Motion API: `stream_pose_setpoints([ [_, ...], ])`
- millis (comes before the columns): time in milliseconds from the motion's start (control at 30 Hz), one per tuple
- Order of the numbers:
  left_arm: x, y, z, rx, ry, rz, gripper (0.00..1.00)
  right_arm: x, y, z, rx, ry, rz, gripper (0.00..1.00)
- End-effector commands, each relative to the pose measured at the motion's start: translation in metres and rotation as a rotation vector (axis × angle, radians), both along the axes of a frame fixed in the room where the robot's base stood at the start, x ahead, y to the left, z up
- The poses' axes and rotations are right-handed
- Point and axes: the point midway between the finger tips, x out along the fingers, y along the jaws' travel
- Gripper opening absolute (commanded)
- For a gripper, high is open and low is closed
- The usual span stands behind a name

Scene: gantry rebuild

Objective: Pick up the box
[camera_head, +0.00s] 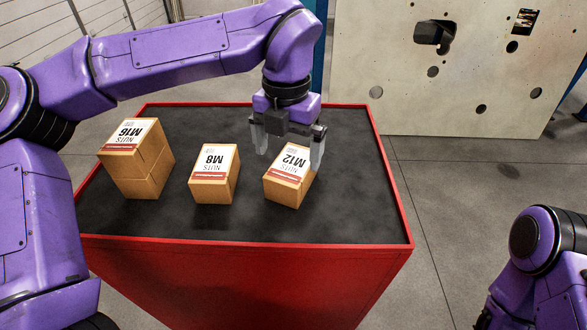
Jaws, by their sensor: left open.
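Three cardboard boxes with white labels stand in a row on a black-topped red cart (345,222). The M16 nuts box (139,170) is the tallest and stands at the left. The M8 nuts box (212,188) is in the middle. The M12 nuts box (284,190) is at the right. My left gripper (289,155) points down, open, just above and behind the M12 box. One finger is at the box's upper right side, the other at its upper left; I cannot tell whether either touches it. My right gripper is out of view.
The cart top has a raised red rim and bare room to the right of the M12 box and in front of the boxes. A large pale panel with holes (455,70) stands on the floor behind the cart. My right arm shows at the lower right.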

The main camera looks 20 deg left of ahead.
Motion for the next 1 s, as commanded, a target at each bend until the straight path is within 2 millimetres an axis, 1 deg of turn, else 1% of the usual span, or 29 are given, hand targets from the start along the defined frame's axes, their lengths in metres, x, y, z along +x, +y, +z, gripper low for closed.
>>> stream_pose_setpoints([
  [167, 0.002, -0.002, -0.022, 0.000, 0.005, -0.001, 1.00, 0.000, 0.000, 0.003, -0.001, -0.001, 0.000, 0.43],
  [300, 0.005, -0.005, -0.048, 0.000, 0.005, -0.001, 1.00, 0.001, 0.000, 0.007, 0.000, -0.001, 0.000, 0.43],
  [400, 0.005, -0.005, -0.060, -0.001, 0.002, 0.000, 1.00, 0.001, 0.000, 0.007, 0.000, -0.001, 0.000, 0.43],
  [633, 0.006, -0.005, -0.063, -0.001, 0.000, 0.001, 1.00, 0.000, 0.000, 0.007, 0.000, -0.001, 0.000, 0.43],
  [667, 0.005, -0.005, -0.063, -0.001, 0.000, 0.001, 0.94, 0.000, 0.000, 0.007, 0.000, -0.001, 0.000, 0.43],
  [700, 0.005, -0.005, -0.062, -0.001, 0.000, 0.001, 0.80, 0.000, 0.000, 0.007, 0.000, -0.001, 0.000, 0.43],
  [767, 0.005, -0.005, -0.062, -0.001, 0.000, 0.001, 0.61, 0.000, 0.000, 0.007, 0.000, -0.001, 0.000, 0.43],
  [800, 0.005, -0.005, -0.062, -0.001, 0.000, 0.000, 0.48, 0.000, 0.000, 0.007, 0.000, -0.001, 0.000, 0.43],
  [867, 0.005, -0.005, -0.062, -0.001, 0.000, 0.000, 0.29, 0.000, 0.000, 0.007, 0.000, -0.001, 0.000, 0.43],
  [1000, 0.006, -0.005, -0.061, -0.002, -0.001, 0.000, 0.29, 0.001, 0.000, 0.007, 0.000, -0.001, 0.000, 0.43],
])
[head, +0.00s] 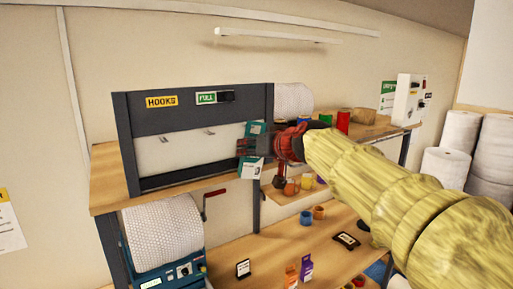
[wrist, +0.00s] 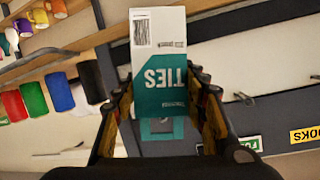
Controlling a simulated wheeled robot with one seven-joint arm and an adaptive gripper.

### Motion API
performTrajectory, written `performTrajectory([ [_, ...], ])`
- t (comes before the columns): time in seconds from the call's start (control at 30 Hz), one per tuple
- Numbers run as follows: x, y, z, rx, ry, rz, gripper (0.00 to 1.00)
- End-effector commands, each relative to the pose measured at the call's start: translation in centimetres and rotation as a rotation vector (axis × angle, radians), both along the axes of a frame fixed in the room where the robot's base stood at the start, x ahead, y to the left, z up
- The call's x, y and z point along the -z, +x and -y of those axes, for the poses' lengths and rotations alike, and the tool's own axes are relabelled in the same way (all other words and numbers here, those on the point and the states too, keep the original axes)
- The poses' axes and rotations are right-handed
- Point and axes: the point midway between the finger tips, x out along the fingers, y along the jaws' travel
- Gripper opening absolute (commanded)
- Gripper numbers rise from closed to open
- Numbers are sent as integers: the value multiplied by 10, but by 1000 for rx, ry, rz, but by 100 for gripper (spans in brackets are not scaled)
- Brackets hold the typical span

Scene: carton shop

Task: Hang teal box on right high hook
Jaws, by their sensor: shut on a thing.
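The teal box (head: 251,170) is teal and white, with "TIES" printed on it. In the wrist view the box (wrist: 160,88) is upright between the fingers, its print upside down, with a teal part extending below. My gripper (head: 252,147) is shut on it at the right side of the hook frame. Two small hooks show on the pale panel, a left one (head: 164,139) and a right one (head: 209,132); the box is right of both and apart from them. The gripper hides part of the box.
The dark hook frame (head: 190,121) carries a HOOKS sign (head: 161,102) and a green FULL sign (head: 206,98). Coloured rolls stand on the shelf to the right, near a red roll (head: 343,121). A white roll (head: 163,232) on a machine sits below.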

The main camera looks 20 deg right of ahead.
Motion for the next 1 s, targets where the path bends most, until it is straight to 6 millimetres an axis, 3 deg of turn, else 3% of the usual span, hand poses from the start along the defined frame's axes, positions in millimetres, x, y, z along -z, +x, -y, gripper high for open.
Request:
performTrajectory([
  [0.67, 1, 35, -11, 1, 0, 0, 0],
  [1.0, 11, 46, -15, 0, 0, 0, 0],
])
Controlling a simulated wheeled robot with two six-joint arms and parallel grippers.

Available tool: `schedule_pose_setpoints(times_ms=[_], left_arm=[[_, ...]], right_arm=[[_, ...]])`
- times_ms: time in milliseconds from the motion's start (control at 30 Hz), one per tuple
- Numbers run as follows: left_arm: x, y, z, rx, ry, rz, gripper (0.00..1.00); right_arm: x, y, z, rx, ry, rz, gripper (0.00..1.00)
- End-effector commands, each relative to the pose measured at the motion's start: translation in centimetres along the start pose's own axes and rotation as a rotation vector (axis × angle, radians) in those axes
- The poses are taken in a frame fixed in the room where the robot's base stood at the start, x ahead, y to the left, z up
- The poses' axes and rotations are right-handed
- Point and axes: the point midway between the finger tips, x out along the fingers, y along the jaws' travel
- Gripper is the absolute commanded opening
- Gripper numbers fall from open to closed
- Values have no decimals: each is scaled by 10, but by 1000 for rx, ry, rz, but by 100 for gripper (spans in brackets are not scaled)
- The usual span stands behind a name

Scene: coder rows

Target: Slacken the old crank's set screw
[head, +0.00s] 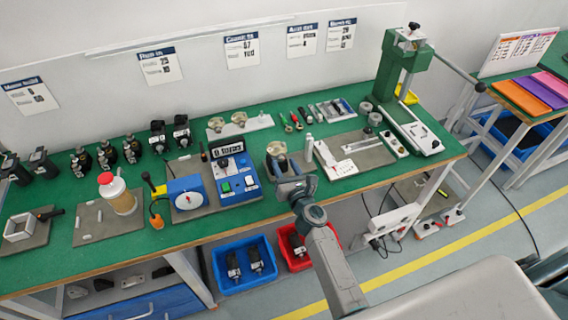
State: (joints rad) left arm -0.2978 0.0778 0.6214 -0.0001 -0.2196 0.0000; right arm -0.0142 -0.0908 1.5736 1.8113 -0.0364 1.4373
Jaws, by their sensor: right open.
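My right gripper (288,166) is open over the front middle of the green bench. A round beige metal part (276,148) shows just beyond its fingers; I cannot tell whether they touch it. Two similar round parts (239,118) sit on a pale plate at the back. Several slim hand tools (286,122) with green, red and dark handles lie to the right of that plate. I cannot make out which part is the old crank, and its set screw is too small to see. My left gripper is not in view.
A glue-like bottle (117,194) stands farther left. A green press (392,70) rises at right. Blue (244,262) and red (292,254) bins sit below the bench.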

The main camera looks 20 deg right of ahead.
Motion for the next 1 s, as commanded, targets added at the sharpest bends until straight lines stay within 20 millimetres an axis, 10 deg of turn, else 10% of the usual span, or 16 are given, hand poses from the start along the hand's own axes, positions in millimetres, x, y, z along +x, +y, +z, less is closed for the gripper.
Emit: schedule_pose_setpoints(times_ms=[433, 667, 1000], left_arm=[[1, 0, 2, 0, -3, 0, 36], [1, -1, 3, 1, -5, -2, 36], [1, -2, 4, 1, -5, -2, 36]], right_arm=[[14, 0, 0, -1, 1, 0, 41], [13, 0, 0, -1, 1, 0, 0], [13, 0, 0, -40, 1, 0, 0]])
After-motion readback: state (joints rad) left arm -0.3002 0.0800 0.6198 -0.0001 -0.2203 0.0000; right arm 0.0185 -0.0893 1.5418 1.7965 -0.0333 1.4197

**THE REQUEST:** In the lines above, find each one with "usual" and list it.

**SOLUTION FOR THIS EXERCISE:**
- The usual span stands behind a name
Motion for the next 1 s, as commanded, a target at each bend until the straight path is within 2 millimetres an axis, 1 deg of turn, else 1% of the usual span, or 29 are given, hand targets from the start along the defined frame's axes, their lengths in metres, x, y, z along +x, +y, +z, gripper low for closed.
Motion for the next 1 s, targets where the path bends most, until it is straight to 6 millimetres an axis, 3 deg of turn, else 3% of the usual span, hand poses from the start along the defined frame's axes, positions in millimetres, x, y, z along -z, +x, -y, gripper high for open.
- The usual span stands behind a name
Motion for the next 1 s, as commanded, targets added at the sharpest bends until straight lines stay within 20 millimetres an axis, 10 deg of turn, else 10% of the usual span, or 16 are given, hand poses from the start along the hand's own axes, positions in millimetres, x, y, z along +x, +y, +z, less is closed for the gripper.

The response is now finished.